One of the utter delights of this year is the emergence of the Carleton Digital Humanities Graduate Students' Society. The group coalesced around the end of the first term, and by February they already had a full slate of social and academic activities underway, including skills workshops and Friday socials - all via Discord or Zoom. Knowing how much energy it takes to organize something like that when it is comparatively easy to get together, to see each other, I am over the moon by what this group has achieved, and enormously proud of them.

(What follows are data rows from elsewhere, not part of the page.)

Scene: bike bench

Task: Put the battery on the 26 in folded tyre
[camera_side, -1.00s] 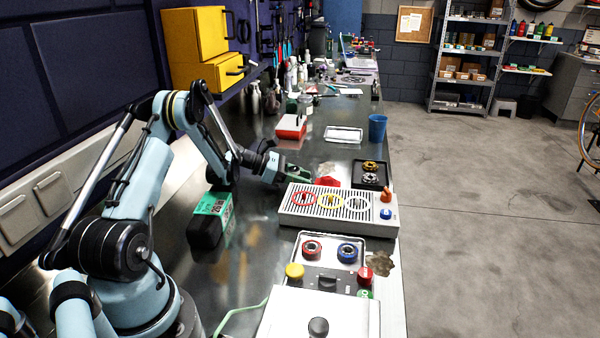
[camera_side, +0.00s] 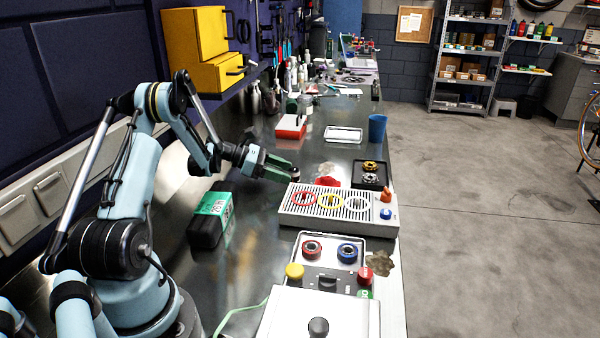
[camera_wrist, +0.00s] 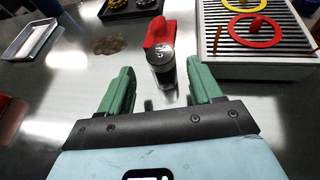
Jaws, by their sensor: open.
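The battery appears to be a small dark cylinder with a pale-marked top (camera_wrist: 163,70), standing upright on the bench. In the wrist view it sits just beyond and between the two green fingers of my gripper (camera_wrist: 158,80), which are apart and empty. In the side view my gripper (camera_side: 280,170) is above the bench, its tips close to the dark cylinder (camera_side: 295,173), which it partly hides. The 26 in folded tyre (camera_side: 212,217) is a black bundle with a green label, lying on the bench nearer my base, left of the grey grille box.
A grey grille box (camera_side: 311,219) with coloured rings stands right of my gripper. A red object (camera_wrist: 158,33) lies just behind the cylinder. A black tray (camera_side: 370,183), a white tray (camera_side: 344,134) and a red box (camera_side: 291,132) are farther back. Bare bench lies around the tyre.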

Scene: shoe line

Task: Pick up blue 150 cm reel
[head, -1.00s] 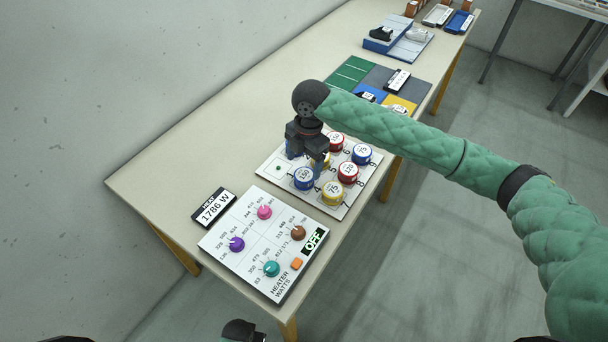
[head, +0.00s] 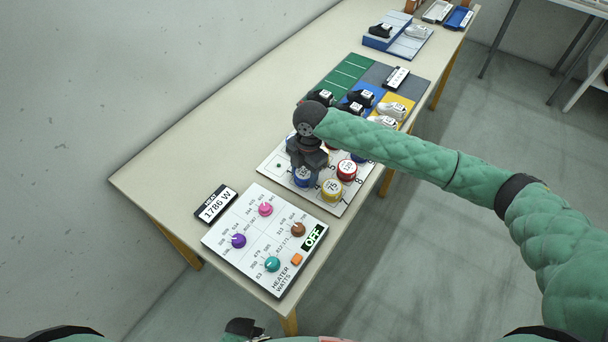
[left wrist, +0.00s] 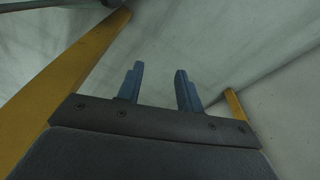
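A blue reel (head: 302,182) sits at the near left of the white numbered reel board (head: 338,212); its label is too small and covered to read. My right gripper (head: 306,166) points down right over this reel and hides much of it. Its fingertips are hidden, so I cannot tell whether they touch the reel. Another blue reel (head: 359,157) shows partly behind my right arm. My left gripper (left wrist: 160,70) is open and empty in the left wrist view, with its blue fingers apart over the floor.
A red reel (head: 347,169) and a yellow reel (head: 332,189) stand close to the right gripper. The heater panel (head: 262,238) and wattage display (head: 216,204) are nearer. Shoes stand on coloured mats (head: 349,70) behind the arm. The table's left side is clear.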

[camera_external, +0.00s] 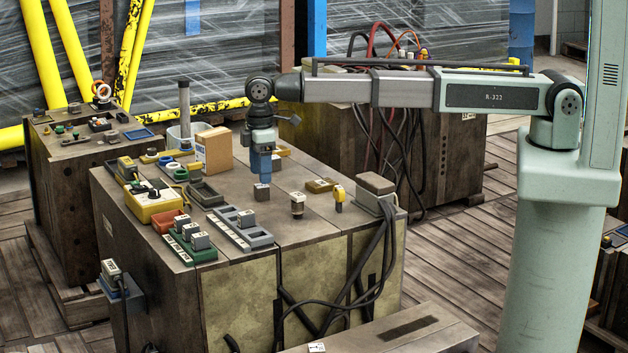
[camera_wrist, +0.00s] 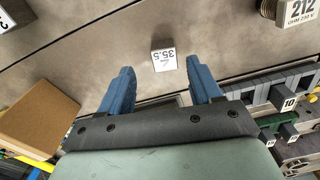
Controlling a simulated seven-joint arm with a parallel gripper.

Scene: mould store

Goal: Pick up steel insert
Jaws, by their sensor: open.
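A small grey steel insert (camera_external: 262,192) stands on the bench top directly below my gripper (camera_external: 262,172) in the external view. My gripper's two blue fingers (camera_wrist: 162,82) are spread apart and empty. The insert appears in line with the gap between them, slightly beyond the tips. A small gap seems to remain between the fingertips and the insert; whether they overlap in height is hard to tell.
A grey slotted rack (camera_external: 240,228) and a green rack (camera_external: 190,250) holding labelled blocks stand at the front left. A cardboard box (camera_external: 214,150) stands behind left. A labelled brass-coloured fitting (camera_external: 297,205) and a yellow-topped piece (camera_external: 339,196) stand to the right. Bare bench surrounds the insert.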

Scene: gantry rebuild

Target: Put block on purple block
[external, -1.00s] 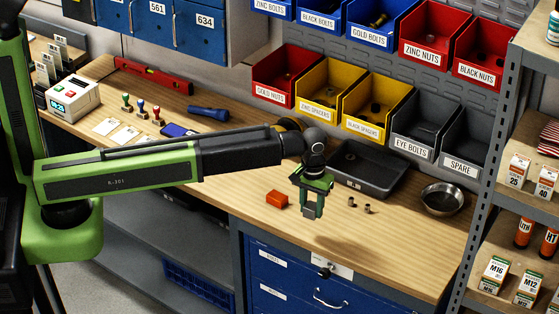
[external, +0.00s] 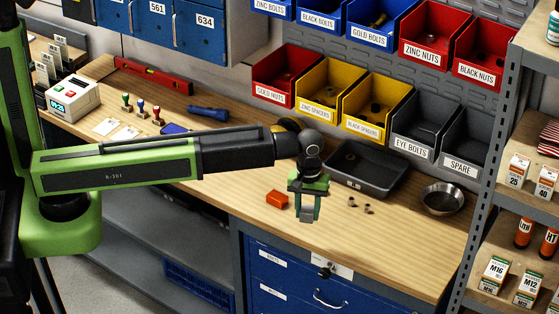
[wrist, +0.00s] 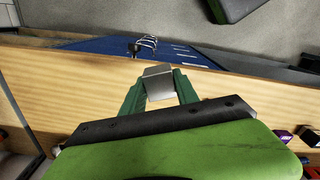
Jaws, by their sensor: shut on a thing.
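My gripper (external: 307,208) is shut on a silver-grey block (external: 307,216), held above the wooden bench. In the wrist view my gripper (wrist: 160,90) has the grey block (wrist: 159,79) between its green fingers. A purple block (wrist: 283,136) lies on the bench at the right of the wrist view, apart from my gripper. I cannot make out the purple block in the external view. An orange-red block (external: 277,199) lies on the bench to the left of my gripper.
A black tray (external: 365,172) and a metal bowl (external: 442,199) stand behind and right of my gripper. Small nuts (external: 368,209) lie near the tray. The bench's front edge (external: 340,263) is close, with blue drawers (external: 290,280) below. Bins (external: 370,110) line the back.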

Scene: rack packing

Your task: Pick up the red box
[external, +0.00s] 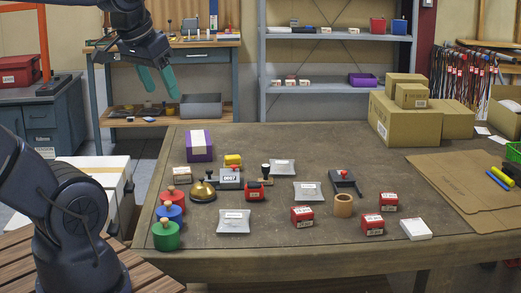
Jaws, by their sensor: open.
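Small red boxes with white labels stand on the brown table: one near the front middle (302,217), one farther right (372,225) and one behind that (388,202). I cannot tell which of them the task means. A larger red case (20,71) rests on the cabinet at the far left. My gripper (162,90), with teal fingers, is open and empty. It hangs high at the upper left of the picture, well apart from the red boxes.
A purple box (199,146), a golden bell (203,191), round red, blue and green pieces, stamps and silver packets crowd the table's left half. Cardboard boxes (415,122) stand at the back right. The table's back middle is clear.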

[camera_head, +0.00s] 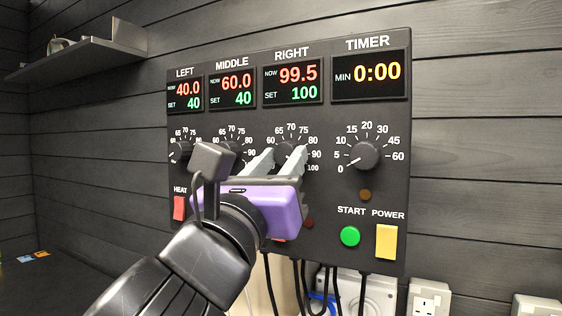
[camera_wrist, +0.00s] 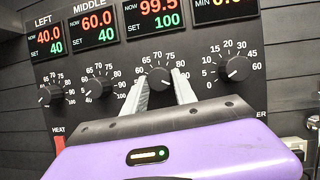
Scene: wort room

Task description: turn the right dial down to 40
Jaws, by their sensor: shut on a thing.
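The right dial (camera_head: 286,150) is a black round knob under the RIGHT display (camera_head: 293,83), which reads NOW 99.5 and SET 100. It also shows in the wrist view (camera_wrist: 158,76), where its scale is partly covered by my fingers. My purple gripper (camera_head: 282,157) is at this dial, its two grey fingers on either side of the knob. In the wrist view the fingers (camera_wrist: 159,83) are shut on it from left and right. I cannot clearly tell where the dial's pointer sits.
The middle dial (camera_wrist: 100,87) is close left of my fingers; its display reads NOW 60.0, SET 40. The left display reads 40.0 and 40. The timer dial (camera_head: 363,155) is to the right, above the START button (camera_head: 350,236) and POWER switch (camera_head: 387,241). Cables hang below.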

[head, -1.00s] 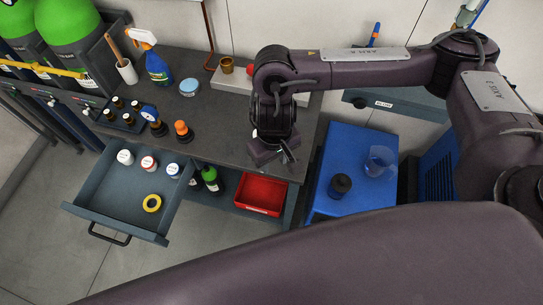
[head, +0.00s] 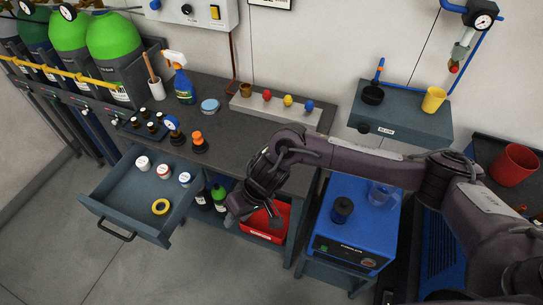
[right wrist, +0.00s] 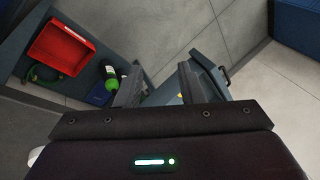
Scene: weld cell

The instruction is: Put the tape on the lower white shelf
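The tape is a yellow ring (head: 161,206) lying flat in the open grey-blue drawer (head: 112,197) at the left of the head view. My right gripper (head: 236,214) is in front of the bench, to the right of the drawer and apart from the tape. In the right wrist view its two fingers (right wrist: 160,86) stand apart with nothing held between them. No clearly white shelf shows. My left gripper is out of view.
Three jars (head: 163,171) stand in the drawer. Below the bench top (head: 235,148) are bottles (head: 218,196) and a red bin (head: 262,234), close to my right gripper. A blue machine (head: 352,238) stands to the right. A grey-blue wall shelf (head: 430,122) holds cups.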

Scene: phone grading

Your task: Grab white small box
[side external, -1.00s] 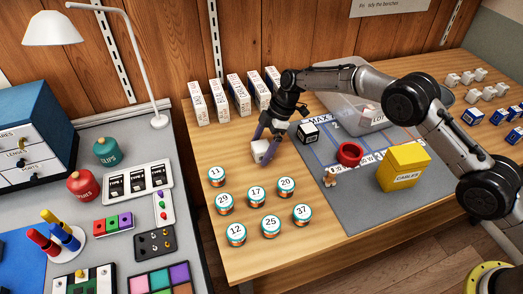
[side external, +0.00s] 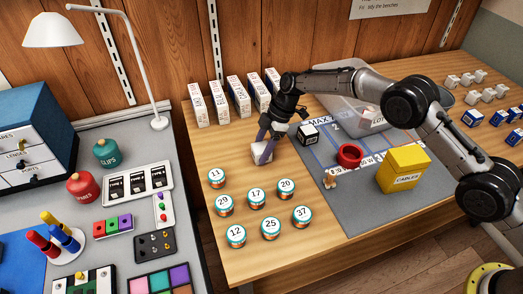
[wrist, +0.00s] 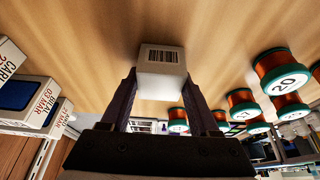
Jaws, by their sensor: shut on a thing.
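The small white box (side external: 262,152) is on the wooden table, left of the grey mat. In the wrist view the white box (wrist: 161,72) shows a barcode on one face and sits between the two fingers. My gripper (side external: 265,150) is shut on it, with a dark finger on each side. I cannot tell whether the box touches the table.
Several numbered spools (side external: 256,195) stand in front of the box. White upright boxes (side external: 238,97) line the wall behind. A black-and-white cube (side external: 308,134), a red ring (side external: 349,155) and a yellow box (side external: 403,168) are to the right.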

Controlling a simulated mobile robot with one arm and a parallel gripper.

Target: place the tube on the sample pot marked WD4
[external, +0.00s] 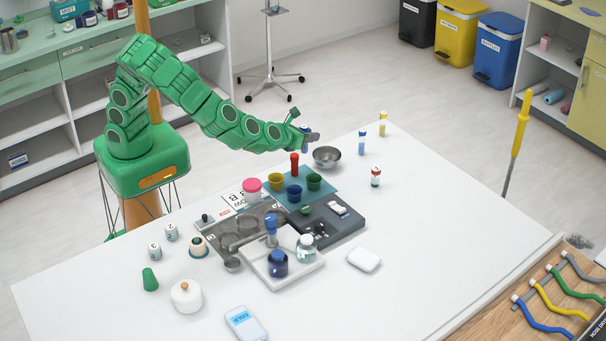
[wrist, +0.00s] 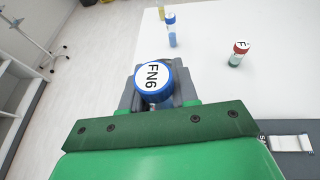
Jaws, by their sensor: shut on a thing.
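My gripper (external: 312,136) is shut on a tube at the far side of the table. In the wrist view the tube's blue cap (wrist: 153,80) faces the camera and reads FN6; its body is hidden below the cap. No label WD4 is readable. Small white-labelled pots (external: 155,251) and (external: 171,232) stand at the table's left; their marks are too small to read fully. A red-topped pot (external: 376,176) stands to the right of my gripper, and it shows in the wrist view (wrist: 238,53) with a partly readable mark starting with F.
A steel bowl (external: 327,156) stands close to my gripper. A blue tube (external: 362,142) and a yellow tube (external: 382,124) stand behind. Coloured cups on a teal mat (external: 328,183), grey trays and bottles crowd the middle.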

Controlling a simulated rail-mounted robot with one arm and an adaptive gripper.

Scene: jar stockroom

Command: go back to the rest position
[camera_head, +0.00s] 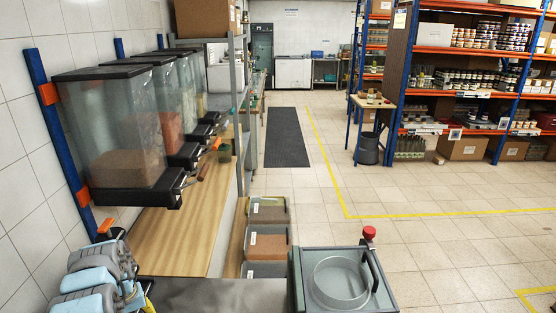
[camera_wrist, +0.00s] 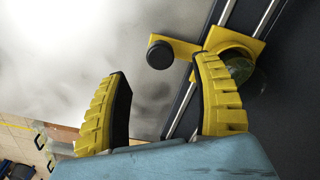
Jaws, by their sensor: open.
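My gripper (camera_wrist: 162,70) shows in the wrist view with its two ribbed yellow fingers spread well apart. The black inner pads face each other, and nothing is held between them. A blurred grey-white surface shows behind the gap. Part of my grey and blue arm shows at the lower left of the head view; my fingers cannot be made out clearly there.
A yellow bracket (camera_wrist: 187,50) with a black knob sits on dark rails beside the right finger. A greenish round thing (camera_wrist: 240,68) is partly hidden there. Clear bins (camera_head: 118,118) line the left wall. Shelving (camera_head: 470,60) stands right. The tiled floor (camera_head: 400,190) is clear.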

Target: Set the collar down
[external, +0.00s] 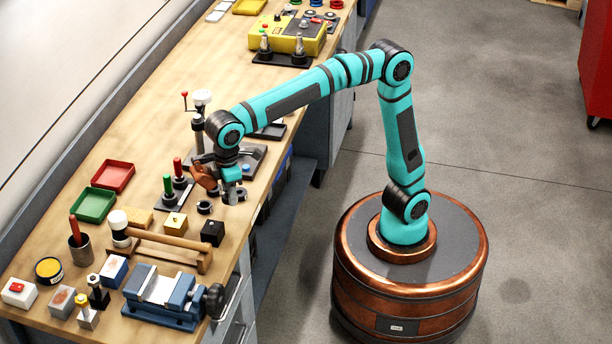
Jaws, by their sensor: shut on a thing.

The icing on the cake is this one day event! Speakers - grad students and profs - from across the country will be sharing their research. At the end of the day, friend of the program Dr. Jada Watson (SongData Project) of the University of Ottawa will deliver the day's keynote address:
Reproducing Inheritance: How the Country Music Association’s Award Criteria Reinforce Industry White Supremacy Capitalist Patriarchy
In May 2020, the Country Music Association (CMA) announced changes to criteria for Single of the Year category. Instead of reaching the Top 50 of Billboard’s and Country Aircheck’s charts, the new criterion requires that a song reach the Top 10 to be eligible for nomination. While narrowing the chart positions was done to “diversify” nominations—decreasing the number of eligible songs by men to increase opportunity for (white) women, the revised criterion puts extra burden on Black, Indigenous, and Artists of colour, especially women, who have historically been disadvantaged by industry practices. Drawing on Sara Ahmed’s (2014) work on the relationality of citational practices, this article reflects on the ways in which data reinforces the white supremacist capitalist patriarchal values that have governed the country music industry for nearly a century.
We hope to see you there!
Program The program is available here. Speakers are sharing work from across the spectrum of DH work - DH pedagogy to archaeological AI; DH publishing to AR to 3d printing in museums; corpus analytics to archives to storymaps. It will be a fascinating day - join us!
Take care everyone and see you after the summer break!
Well, I'm teaching this summer, but the rest of you - hope you find some time to recharge yourself. Find some sun. Wear sunscreen.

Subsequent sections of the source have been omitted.